Steal your heart

Nina, The Bandit Queen is Joey Slinger’s best book yet. As a previous winner of the Stephen Leacock Memorial Medal for Humour, Slinger has another winner here.

But first, let me declare a conflict. I am a friend of Slinger and was the titleist on two of his previous books: No Axe Too Small to Grind and If It’s a Jungle Out There, Why Do I Have to Mow the Lawn? But I had nothing to do with Nina. Maybe that’s why it’s so good.

Nina Carson Dolgoy, the lead character, is the kind of person who would steal your heart and steal your wallet. And maybe not in that order. Her motto is: “Being a welfare queen doesn’t have to be a dead end.” She lives in SuEz, a part of the city so scary that even the cops don’t go there. The rest of the hilarious collection of misfits includes: D.S., who lives with Nina and wears a blond wig and nightie so the welfare inspectors don’t know there’s a man on the premises and cut off her cheques. Ed Oataway who makes a living being paid to steal cars so the owners can collect on the insurance.
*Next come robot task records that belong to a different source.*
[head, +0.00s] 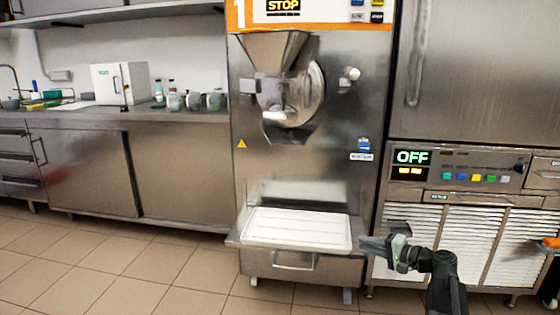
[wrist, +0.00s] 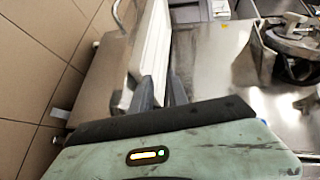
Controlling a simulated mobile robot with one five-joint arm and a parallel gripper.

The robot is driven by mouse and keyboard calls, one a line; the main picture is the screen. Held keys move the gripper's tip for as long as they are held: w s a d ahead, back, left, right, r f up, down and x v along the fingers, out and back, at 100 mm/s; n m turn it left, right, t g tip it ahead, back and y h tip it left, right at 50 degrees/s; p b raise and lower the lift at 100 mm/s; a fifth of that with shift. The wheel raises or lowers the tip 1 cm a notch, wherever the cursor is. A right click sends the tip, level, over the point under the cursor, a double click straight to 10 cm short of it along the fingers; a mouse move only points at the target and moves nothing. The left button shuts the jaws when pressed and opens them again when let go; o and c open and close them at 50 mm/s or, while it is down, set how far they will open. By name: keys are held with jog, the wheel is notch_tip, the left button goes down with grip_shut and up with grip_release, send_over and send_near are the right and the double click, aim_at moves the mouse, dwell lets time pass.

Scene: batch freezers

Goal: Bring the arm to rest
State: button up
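My arm reaches up from the lower right of the head view, bent over to the left. My gripper (head: 366,243) points left, close to the right end of the white tray (head: 297,246) on the batch freezer's shelf; I cannot tell whether they touch.
The steel batch freezer (head: 300,175) stands ahead with a STOP display (head: 283,6). To its right is a steel cabinet with an OFF display (head: 412,157). A counter (head: 90,170) with jars runs along the left. The tiled floor (head: 120,275) at left is clear.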

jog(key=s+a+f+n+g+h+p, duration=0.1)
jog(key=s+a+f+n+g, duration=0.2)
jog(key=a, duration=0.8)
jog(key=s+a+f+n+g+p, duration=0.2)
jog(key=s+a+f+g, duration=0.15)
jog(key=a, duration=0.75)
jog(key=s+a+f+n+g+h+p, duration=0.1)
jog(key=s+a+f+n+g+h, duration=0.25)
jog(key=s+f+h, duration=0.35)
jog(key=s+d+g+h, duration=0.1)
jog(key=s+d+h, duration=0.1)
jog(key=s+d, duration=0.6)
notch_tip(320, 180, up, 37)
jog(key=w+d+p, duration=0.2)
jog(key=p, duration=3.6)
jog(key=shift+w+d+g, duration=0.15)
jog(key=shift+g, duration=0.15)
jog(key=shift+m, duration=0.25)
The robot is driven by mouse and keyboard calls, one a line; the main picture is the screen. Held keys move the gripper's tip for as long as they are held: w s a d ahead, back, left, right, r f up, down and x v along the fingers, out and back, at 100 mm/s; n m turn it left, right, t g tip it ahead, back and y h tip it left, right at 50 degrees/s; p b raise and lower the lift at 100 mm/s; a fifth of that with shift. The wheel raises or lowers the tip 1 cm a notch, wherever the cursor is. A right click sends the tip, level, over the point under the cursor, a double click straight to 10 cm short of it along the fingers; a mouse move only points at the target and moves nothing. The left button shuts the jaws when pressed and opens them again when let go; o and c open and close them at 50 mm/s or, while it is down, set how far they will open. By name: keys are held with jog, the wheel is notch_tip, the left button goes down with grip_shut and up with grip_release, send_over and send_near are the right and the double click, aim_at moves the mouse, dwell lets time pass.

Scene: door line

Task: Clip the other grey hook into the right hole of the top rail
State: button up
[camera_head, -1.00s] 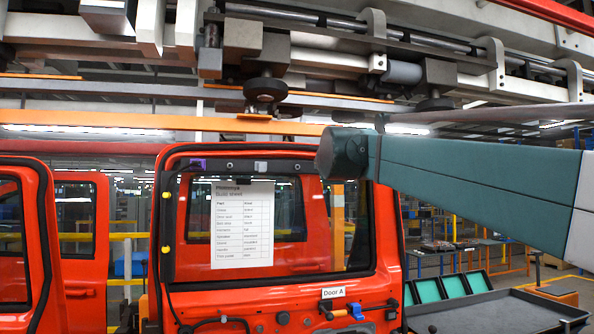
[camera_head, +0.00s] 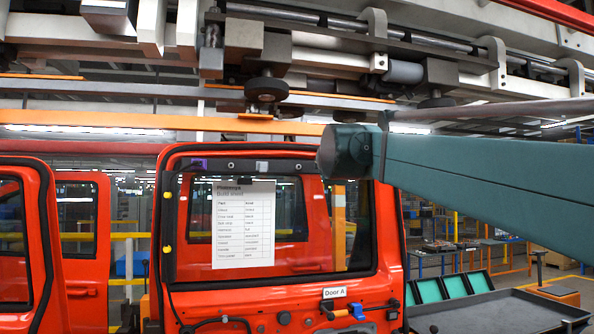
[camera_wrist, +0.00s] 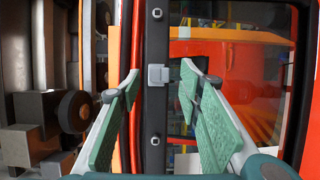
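The red door marked Door A (camera_head: 375,310) has a dark top rail (camera_head: 245,166). A grey hook (camera_head: 261,166) sits on the rail's middle, with a purple piece (camera_head: 197,164) at its left end. In the wrist view the rail (camera_wrist: 155,112) runs vertically with the grey hook (camera_wrist: 158,75) on it. A hole or fastener (camera_wrist: 157,14) shows above the hook, another (camera_wrist: 155,140) below. My gripper (camera_wrist: 160,77) is open; its fingertips appear on either side of the hook. Contact cannot be told. In the head view my arm covers the door's upper right corner. No loose grey hook is visible.
An overhead conveyor with a dark wheel (camera_head: 266,89) and an orange beam (camera_head: 150,123) runs above the door. A build sheet (camera_head: 243,224) hangs on the window. Green bins (camera_head: 453,284) and a dark tray (camera_head: 500,312) stand at right.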

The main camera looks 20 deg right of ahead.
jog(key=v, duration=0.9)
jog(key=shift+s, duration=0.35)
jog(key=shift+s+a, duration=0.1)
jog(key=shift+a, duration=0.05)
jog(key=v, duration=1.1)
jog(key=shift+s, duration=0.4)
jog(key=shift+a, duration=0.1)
L. Roy and L. Ray Ewell who are identical twins although they didn’t look alike until they were five and, in fact, are not even related. And Jarmeel Tolbert who founded a church in an abandoned grocery store for people who have been taken up into space and probed by aliens. The whole book has a circus tent unreality. The total IQ of all the characters is something less than the wheelbase of the clown car.
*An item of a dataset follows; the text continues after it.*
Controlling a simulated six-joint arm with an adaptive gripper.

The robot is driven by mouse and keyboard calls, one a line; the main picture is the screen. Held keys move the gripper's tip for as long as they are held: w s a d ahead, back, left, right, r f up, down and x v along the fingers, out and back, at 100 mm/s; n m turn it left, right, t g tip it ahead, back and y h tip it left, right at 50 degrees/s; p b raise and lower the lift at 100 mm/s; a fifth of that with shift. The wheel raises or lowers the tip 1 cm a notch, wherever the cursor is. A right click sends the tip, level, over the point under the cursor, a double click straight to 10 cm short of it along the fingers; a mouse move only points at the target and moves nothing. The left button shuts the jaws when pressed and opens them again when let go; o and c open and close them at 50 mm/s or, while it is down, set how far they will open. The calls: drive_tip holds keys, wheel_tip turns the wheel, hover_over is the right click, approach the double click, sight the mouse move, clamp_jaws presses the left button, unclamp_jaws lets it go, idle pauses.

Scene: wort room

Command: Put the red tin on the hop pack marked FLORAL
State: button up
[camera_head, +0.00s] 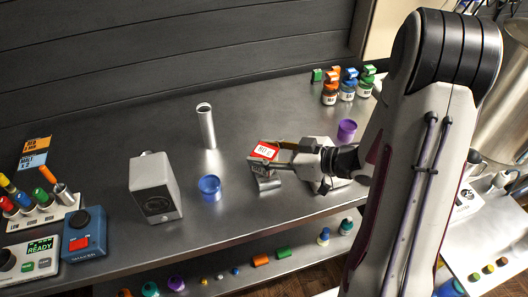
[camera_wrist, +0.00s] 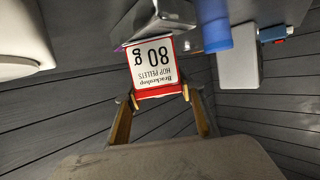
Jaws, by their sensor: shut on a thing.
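The red tin (camera_head: 265,150), with a white label, is at the tips of my gripper (camera_head: 289,149) over the middle of the bench. In the wrist view the tin (camera_wrist: 154,68) shows "HOP PELLETS 80 g" upside down, with a red edge towards me. My gripper (camera_wrist: 160,104) is shut on it, the two tan fingers at its sides. A silvery piece (camera_head: 268,183) shows below the tin, and a silvery shape (camera_wrist: 160,18) with a purple edge lies beyond it in the wrist view. I cannot tell whether tin and silvery piece touch. No FLORAL marking is readable.
A blue cup (camera_head: 210,188), a grey box (camera_head: 155,187) and a steel cylinder (camera_head: 206,126) stand left of my gripper. A purple cup (camera_head: 347,130) and several jars (camera_head: 347,92) are behind right. Devices (camera_head: 84,235) fill the left end. The back middle is clear.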

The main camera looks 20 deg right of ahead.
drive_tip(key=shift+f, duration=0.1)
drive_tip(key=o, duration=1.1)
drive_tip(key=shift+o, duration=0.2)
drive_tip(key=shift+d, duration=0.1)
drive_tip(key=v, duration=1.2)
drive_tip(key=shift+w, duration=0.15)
Nina wants to raise money to fix the local swimming pool so her daughters have something to do rather than become prostitutes. Her friend, JannaRose, suggests a bake sale but they don’t know anyone who bakes. So they decide to rob a bank. They argue it’s not really stealing because nothing is missing. After all, the bank has insurance, and the insurance company is backed by the government, and the government just prints more money.

Nina’s brother Frank, just released from prison, does the deed. The getaway car is disabled by an accident so Frank escapes by subway with $1.18 million. Or does he? I won’t play plot spoiler.

The book is filled with wonderful lines that make you laugh out loud. Even though there is no back door and anyone could walk in, welfare inspectors dig a tunnel into Nina’s house to see if a man is living there. She catches them and beats one of them; he later dies. “The marks on his head showed he’d been beaten with an artificial arm,” writes Slinger. “When the artificial fingerprints were examined, they showed it had been his own artificial arm, the one he’d lost in the scuffle with Nina.”

Police investigate, convinced that this is all part of Nina’s master plan, to move up from shooting junkyard dogs to knocking off municipal civil servants. Read this book and weep. With tears of laughter.